Think what you may of Samundra Man Singh’s work, he has been critiqued for being too ‘pop’, for aping Western masters from the Renaissance (think Michelangelo or Raphael who, too, bring legendary, mythical, and divine figures to life in their now priceless paintings), and for breaking from tradition, an accusation that Dina Bangdel defends eloquently in her introductory essay for the exhibition in the aforementioned book, but this artist’s ability to embody his works with the essence, if you will, of the power, beauty, and purity that we imagine our gods can emanate, is a feat that only a true master can execute.
I leave you with an anecdote: both times that I went to the exhibition I came across some remarkable behaviour. The first time I was told by a woman that I know that she had come to see Samundra’s show because she was his ‘fan’. I found myself smiling and nodding, even while (internally) noting that I had never, till then, heard of people being fans of painters.
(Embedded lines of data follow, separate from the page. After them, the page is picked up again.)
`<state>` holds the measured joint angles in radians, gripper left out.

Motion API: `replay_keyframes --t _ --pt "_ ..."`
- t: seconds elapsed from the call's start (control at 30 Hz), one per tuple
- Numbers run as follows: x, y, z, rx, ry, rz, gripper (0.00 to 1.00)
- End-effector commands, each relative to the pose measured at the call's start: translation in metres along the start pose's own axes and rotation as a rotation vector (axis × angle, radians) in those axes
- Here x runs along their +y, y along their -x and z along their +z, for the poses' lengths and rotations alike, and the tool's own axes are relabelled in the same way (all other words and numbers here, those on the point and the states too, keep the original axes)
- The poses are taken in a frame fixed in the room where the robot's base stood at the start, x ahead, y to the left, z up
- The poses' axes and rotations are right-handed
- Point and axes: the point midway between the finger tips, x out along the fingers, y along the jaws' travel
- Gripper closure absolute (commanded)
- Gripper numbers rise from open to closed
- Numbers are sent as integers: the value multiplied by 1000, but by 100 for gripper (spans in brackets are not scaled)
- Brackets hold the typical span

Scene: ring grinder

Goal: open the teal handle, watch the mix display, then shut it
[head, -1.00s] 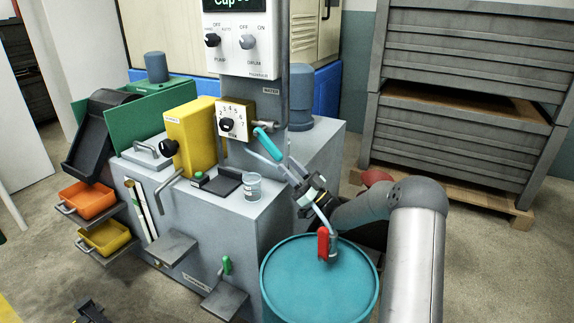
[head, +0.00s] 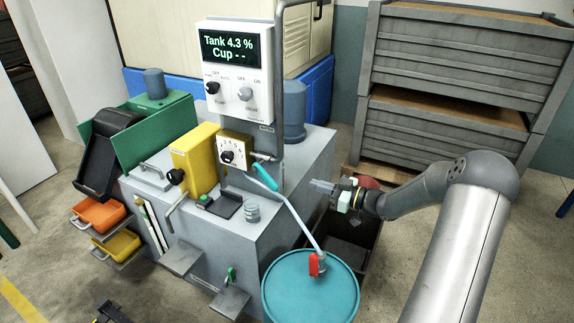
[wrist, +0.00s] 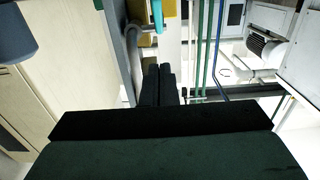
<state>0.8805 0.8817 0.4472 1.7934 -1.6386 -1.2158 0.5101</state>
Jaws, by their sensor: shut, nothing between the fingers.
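The teal handle (head: 265,177) slants down to the right from a pipe beside the numbered mix dial (head: 233,151) in the head view. The display (head: 230,46) above reads "Tank 4.3 %" and "Cup - -". My gripper (head: 318,186) is shut and empty, to the right of the teal handle and apart from it. In the wrist view, my closed fingers (wrist: 158,82) point up the picture. A small teal piece (wrist: 157,14) shows beyond them; I cannot tell if it is the handle.
A teal drum (head: 310,289) with a red valve (head: 317,264) and a pale hose stands below my gripper. A small cup (head: 252,212) sits on the grey machine top. A yellow box (head: 195,160) is left of the dial. Grey crates (head: 450,100) stand at the back right.

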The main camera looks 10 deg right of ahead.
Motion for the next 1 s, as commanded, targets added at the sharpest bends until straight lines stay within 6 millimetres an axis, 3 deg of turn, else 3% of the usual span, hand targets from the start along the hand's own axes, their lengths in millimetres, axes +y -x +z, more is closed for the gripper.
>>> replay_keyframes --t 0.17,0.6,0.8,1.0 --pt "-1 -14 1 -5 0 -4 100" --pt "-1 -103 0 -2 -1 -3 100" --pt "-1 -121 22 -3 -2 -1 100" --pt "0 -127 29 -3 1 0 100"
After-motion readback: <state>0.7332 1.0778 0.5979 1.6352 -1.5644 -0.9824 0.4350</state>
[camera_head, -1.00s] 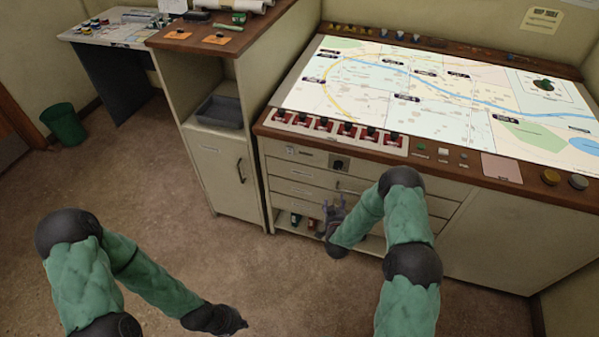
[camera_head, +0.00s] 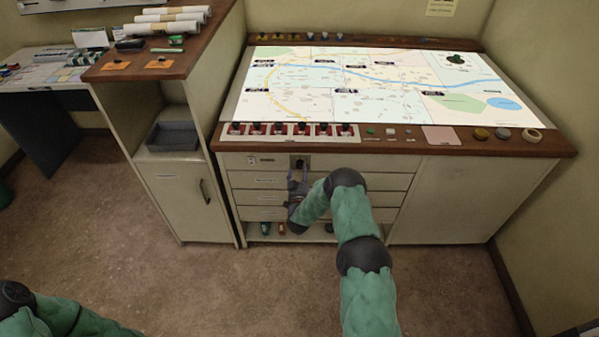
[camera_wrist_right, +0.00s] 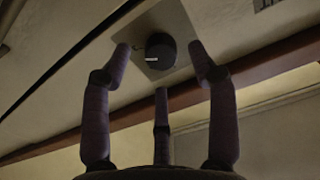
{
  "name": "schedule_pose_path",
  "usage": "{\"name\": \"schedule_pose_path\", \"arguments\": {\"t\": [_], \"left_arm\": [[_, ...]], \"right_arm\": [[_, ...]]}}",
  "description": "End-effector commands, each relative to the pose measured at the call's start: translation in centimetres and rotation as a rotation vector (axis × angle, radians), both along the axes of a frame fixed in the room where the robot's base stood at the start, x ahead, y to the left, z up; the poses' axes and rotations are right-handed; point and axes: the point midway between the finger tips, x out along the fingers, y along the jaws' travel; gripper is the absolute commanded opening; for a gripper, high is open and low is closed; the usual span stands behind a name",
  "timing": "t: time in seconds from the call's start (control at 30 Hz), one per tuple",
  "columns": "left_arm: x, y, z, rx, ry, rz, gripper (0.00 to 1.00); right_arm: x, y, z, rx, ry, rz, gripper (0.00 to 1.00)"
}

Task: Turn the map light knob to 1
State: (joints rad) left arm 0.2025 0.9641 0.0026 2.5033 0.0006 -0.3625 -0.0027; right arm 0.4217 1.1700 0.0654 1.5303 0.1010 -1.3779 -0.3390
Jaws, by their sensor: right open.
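The map light knob (camera_wrist_right: 160,51) is a round black knob with a pale pointer line, on a light metal plate on the console front. In the right wrist view it lies between the spread fingertips of my right gripper (camera_wrist_right: 160,62), which is open and appears not to touch it. The pointer line faces left in that view. In the head view the knob (camera_head: 300,164) sits below the console's top edge, with my right gripper (camera_head: 298,180) just beneath it. Of my left arm only a green part shows at the bottom left; its gripper is out of view.
The lit map table (camera_head: 400,85) spreads above, with a row of red switches (camera_head: 290,129) along its front edge. Drawers (camera_head: 258,182) lie around and below the knob. A cabinet (camera_head: 175,195) with a grey tray (camera_head: 172,137) stands to the left. The floor in front is clear.

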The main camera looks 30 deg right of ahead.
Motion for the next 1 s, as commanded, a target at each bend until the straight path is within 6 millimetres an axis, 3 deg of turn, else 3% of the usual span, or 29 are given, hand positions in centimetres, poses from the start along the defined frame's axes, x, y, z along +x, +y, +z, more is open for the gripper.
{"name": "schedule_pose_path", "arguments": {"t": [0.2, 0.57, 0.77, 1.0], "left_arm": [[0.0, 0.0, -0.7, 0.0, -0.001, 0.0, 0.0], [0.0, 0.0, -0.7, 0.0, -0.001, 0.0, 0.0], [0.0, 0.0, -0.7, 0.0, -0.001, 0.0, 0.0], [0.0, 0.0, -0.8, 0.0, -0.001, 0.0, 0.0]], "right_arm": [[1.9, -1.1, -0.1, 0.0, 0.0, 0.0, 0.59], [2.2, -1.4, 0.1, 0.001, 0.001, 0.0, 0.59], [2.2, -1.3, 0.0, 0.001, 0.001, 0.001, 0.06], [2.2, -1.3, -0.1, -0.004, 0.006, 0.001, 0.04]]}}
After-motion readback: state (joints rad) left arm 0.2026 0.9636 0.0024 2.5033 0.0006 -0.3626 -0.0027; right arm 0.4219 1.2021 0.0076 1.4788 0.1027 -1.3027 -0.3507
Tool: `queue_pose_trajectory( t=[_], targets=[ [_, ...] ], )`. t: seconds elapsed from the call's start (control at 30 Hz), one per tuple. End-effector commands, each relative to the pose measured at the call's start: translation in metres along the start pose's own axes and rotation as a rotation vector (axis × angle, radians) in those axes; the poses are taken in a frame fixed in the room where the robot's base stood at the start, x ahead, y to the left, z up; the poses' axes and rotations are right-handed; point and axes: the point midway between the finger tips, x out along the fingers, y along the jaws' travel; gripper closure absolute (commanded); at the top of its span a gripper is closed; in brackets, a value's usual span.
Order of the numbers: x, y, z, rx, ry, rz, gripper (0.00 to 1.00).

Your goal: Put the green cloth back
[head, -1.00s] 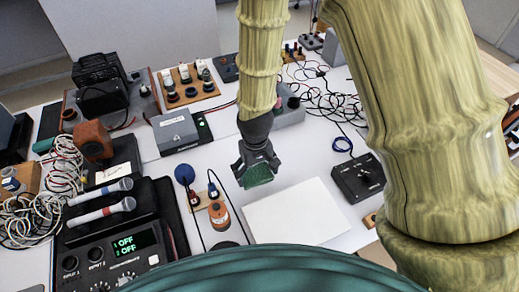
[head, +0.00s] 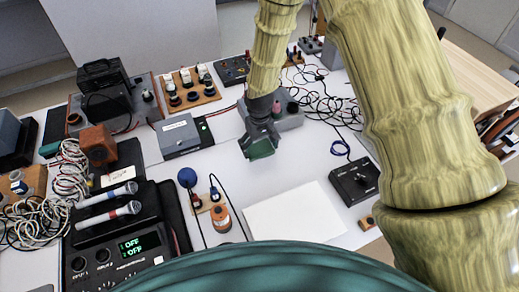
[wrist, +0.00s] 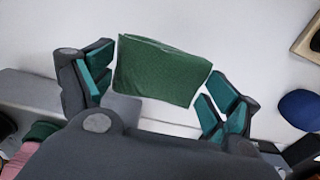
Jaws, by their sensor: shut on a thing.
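A green cloth (head: 262,151) is held in my gripper (head: 259,143), above the white table. In the wrist view the cloth (wrist: 160,70) shows as a folded, flat-sided bundle between the two fingers (wrist: 158,92). The fingers are shut on it from both sides. In the head view only a small part of the cloth shows, below the dark gripper body. I cannot tell exactly how high it hangs over the table.
A white sheet or board (head: 295,218) lies in front. A black knob box (head: 355,182) is right of it, with loose cables (head: 330,105) behind. Bare table lies under the gripper.

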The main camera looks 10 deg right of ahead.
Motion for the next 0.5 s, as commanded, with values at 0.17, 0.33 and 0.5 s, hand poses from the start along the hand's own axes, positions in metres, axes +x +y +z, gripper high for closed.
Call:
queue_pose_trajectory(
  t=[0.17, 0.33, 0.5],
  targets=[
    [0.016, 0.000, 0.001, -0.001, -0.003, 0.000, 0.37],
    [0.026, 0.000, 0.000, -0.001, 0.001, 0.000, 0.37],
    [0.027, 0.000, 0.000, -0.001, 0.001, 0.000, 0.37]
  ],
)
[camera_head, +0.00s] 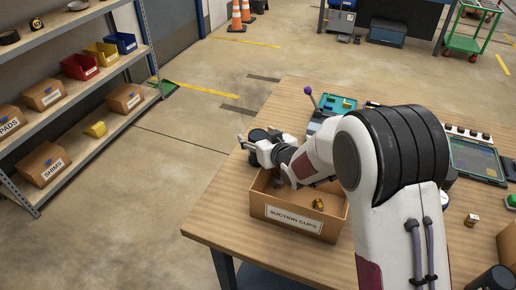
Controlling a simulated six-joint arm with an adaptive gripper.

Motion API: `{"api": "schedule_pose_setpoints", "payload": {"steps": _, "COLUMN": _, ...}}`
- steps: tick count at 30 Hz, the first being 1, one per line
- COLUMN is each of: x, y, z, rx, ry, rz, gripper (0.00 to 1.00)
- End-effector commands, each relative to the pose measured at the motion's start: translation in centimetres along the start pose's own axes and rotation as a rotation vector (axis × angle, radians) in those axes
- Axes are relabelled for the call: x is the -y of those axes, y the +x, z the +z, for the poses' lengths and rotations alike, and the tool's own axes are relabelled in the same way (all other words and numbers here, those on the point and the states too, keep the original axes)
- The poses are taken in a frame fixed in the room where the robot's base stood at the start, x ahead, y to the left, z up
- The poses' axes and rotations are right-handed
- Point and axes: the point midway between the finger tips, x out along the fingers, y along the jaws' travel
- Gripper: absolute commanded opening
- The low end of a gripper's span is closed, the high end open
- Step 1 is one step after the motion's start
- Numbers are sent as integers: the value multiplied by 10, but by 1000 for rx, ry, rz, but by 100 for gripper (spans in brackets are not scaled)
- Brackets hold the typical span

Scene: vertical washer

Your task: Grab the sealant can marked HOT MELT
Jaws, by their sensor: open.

The second time, walking around the show with Samundra himself, a young woman walked up to us, asking for a picture with the painter. Samundra, always humble and compassionate, went along. The woman eagerly took pictures with him, I gently suggested that maybe they should move in front of one of the paintings and have it in the background (for posterity, I thought to myself). After the photo she kept him talking for a few minutes then left reluctantly.
I think it is safe to say, from these two incidents, and the amount of people that have attended the show, that the cult of the artist has begun; never has it been more deserving.